A friend of mine grew up in Myrtle Beach. She hasn’t been to the main stretch in years. Too many people, too much concrete, $40 to park. She drives 45 minutes north to a town you’ve probably never heard of and spends the day on a beach that looks exactly like what Myrtle Beach looked like in the 1970s, before it became the vacation equivalent of a strip mall.
Every coastal region in the U.S. has this dynamic. The famous beach and the real beach. The one that got popular and the one where locals retreated when it did. We talked to residents, consulted local subreddits, and did the research that the big travel sites haven’t because they’re too busy writing about the same five beaches every summer.
Here are the beaches where the locals actually go.
Why the Famous Beaches Aren’t Worth It Anymore

The famous beaches are famous for a reason — at some point, they were genuinely exceptional. But popularity has a corrosive effect on beach experiences:
- Parking lots that fill before 9 AM and charge $40–$60/day
- Concession stands and rental operations that have colonized every inch of the shoreline
- Water quality issues in high-traffic areas
- Accommodation prices that have grown 200–400% in 10 years as AirBnb and vacation rental demand increased
- The actual beach experience — towel space, noise level, water clarity — that has degraded proportionally
The good news: most of the country’s best beach towns are 20–60 miles from the famous ones, are accessible without reservations or premium parking fees, and look more like what everyone originally came to the famous ones to find.

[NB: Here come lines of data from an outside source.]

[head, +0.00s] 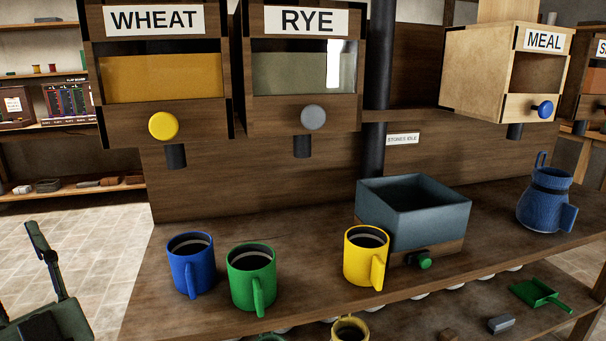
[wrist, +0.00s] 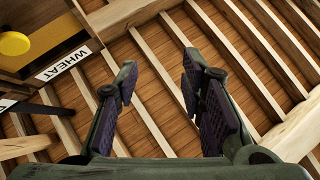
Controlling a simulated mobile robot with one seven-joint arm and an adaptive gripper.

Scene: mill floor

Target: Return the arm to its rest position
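My gripper (wrist: 158,85) is open and empty in the wrist view, with dark pads on both fingers. It points up at the wooden ceiling, with the wheat bin (wrist: 40,35) at the upper left. In the head view a dark green part of my arm shows at the lower left, beside the bench (head: 150,320).
A blue mug (head: 190,272), a green mug (head: 250,285) and a yellow mug (head: 360,262) stand on the bench. A grey hopper box (head: 415,225) with a green knob and a blue jug (head: 545,205) stand to the right. The wheat (head: 165,75), rye (head: 303,75) and meal (head: 505,70) bins are above.

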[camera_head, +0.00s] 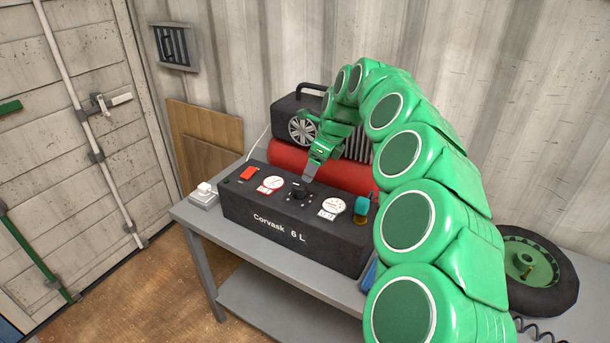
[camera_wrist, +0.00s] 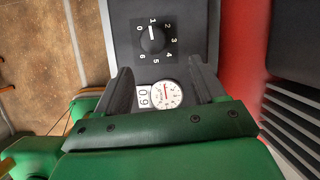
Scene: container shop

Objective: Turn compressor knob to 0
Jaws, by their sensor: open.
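The compressor's black control box (camera_head: 290,233), lettered "Corvask 6 L", sits on a grey bench. Its round black knob (camera_head: 299,191) is in the middle of the top face. In the wrist view the knob (camera_wrist: 153,40) has a dial numbered 0 to 6 around it, and its white pointer line is at or close to 1. My gripper (camera_head: 309,180) is above the box near the knob, pointing down. In the wrist view its two dark fingers (camera_wrist: 163,78) are spread wide and empty, with the knob beyond the tips. Whether they are level with the knob I cannot tell.
A red switch (camera_head: 249,173), a left gauge (camera_head: 271,184), a right gauge (camera_head: 333,206) and a teal valve (camera_head: 362,205) flank the knob. The red tank (camera_head: 290,160) lies behind. A white plug (camera_head: 204,195) is on the bench at left; a wheel (camera_head: 535,270) is at right.

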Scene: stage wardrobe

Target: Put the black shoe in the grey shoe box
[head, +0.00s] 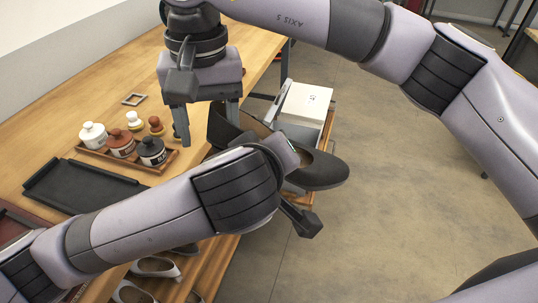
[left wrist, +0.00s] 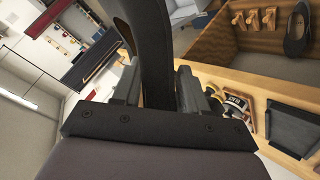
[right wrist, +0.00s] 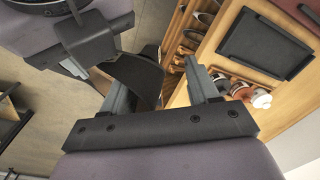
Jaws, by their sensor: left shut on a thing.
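The black shoe (head: 322,172) is held in the air over the table's right edge, partly hidden behind my left wrist in the head view. My left gripper (left wrist: 158,88) is shut on it; the shoe rises dark between the fingers in the left wrist view. My right gripper (head: 207,122) is open and points down beside the shoe's other end. In the right wrist view a dark part of the shoe (right wrist: 140,82) shows by the left finger; I cannot tell whether they touch. A pale box, apparently the shoe box (head: 306,103), stands behind the shoe; its inside is hidden.
A wooden tray (head: 165,163) with several lidded jars stands on the table (head: 75,143), beside an empty black tray (head: 80,188). Light shoes (head: 157,267) sit on the shelf below.

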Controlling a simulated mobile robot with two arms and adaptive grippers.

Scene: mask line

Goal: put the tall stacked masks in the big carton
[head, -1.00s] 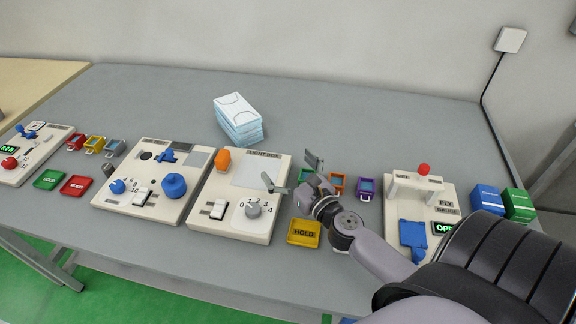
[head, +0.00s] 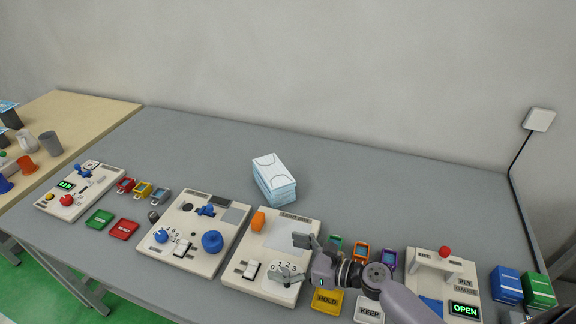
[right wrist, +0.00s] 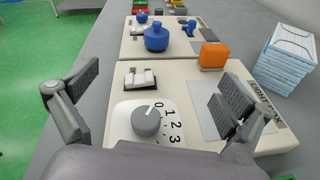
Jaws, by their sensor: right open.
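The tall stack of light blue and white masks (head: 276,187) stands on the grey table behind the light box panel, near the middle of the head view. The stack also shows at the right edge of the right wrist view (right wrist: 288,62). My right gripper (head: 297,258) is open and empty over the right part of the light box panel, near its grey dial. Its spread fingers also show in the right wrist view (right wrist: 158,95), with the dial between them. The gripper is apart from the masks. I see no big carton and no left gripper.
The light box panel (head: 246,235) carries an orange block (head: 258,222). A panel with blue knobs (head: 186,258) stands left of it. Small coloured bins and a gauge panel (head: 424,262) lie to the right. The table behind the panels is clear around the stack.

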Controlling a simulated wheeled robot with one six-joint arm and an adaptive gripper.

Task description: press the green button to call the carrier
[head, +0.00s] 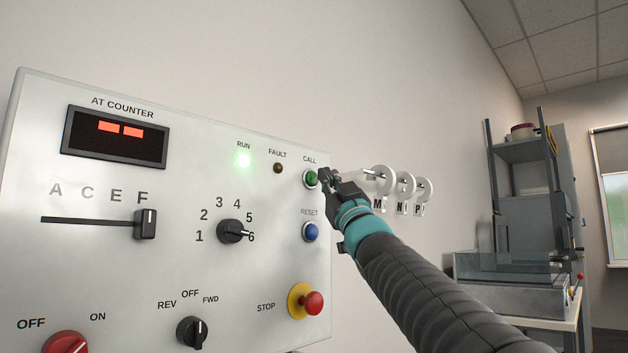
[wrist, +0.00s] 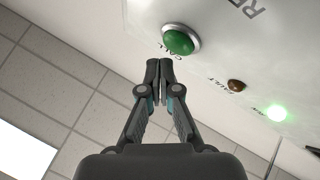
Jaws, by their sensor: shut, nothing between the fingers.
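The green button (head: 311,178) sits in a metal ring under the label CALL, at the upper right of the pale control panel (head: 120,270). My gripper (head: 325,177) is at its right side in the head view, with its fingertips close to the button. In the wrist view the green button (wrist: 178,41) lies just beyond my closed fingertips (wrist: 159,64), slightly to their right, and shows whole. The fingers are together and hold nothing. A small gap seems to show between the tips and the button; contact cannot be told for sure.
A blue RESET button (head: 311,232) and a red STOP knob (head: 313,303) on yellow sit below the green button. The RUN lamp (head: 243,160) glows green; the FAULT lamp (head: 278,168) is dark. White carriers (head: 404,184) with letters hang behind my gripper. The counter display (head: 116,136) shows two red dashes.

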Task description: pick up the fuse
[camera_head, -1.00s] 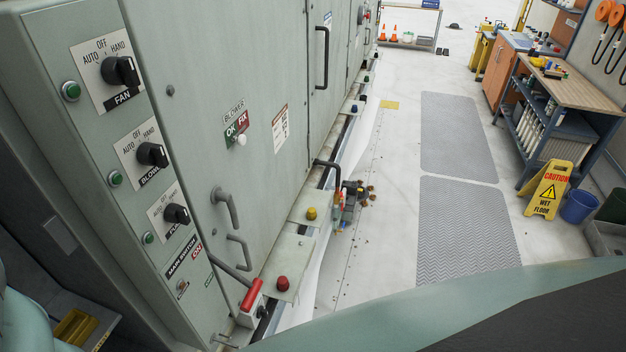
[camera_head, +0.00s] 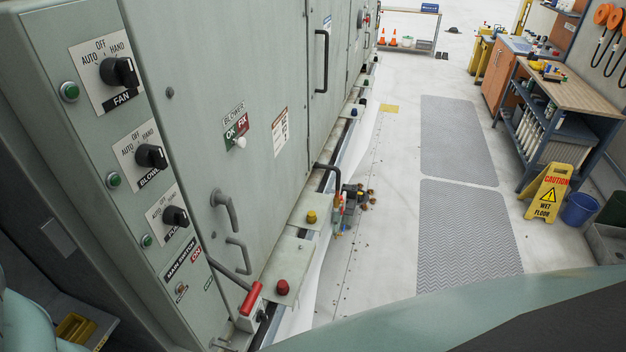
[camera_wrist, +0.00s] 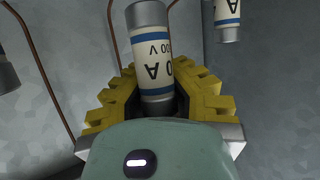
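In the wrist view, a cream cylindrical fuse (camera_wrist: 151,50) with blue bands, dark printing and grey metal ends stands between the yellow toothed fingers of my gripper (camera_wrist: 155,75). The fingers converge on both sides of the fuse and appear shut on it. The printing reads upside down, with an "A" and a "V". Neither my gripper nor this fuse can be made out in the head view.
A second, similar fuse (camera_wrist: 228,14) is at the upper right of the wrist view. A grey cylindrical end (camera_wrist: 7,76) shows at the left. Thin brown wires (camera_wrist: 45,75) run along grey metal walls. The head view shows a switch cabinet (camera_head: 185,75) and a wet floor sign (camera_head: 546,191).

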New England: The Maine and Cape Alternatives

- Ogunquit Beach, Maine → Try Scarborough Beach State ParkOgunquit is beautiful and deservedly popular. Scarborough Beach, about 50 miles north near Portland, has the same dramatic Maine coast scenery, better facilities, and a fraction of the summer crowd. The water is still cold (this is Maine), but the beach itself is wide, sandy, and backed by dunes. A state park parking pass covers entry.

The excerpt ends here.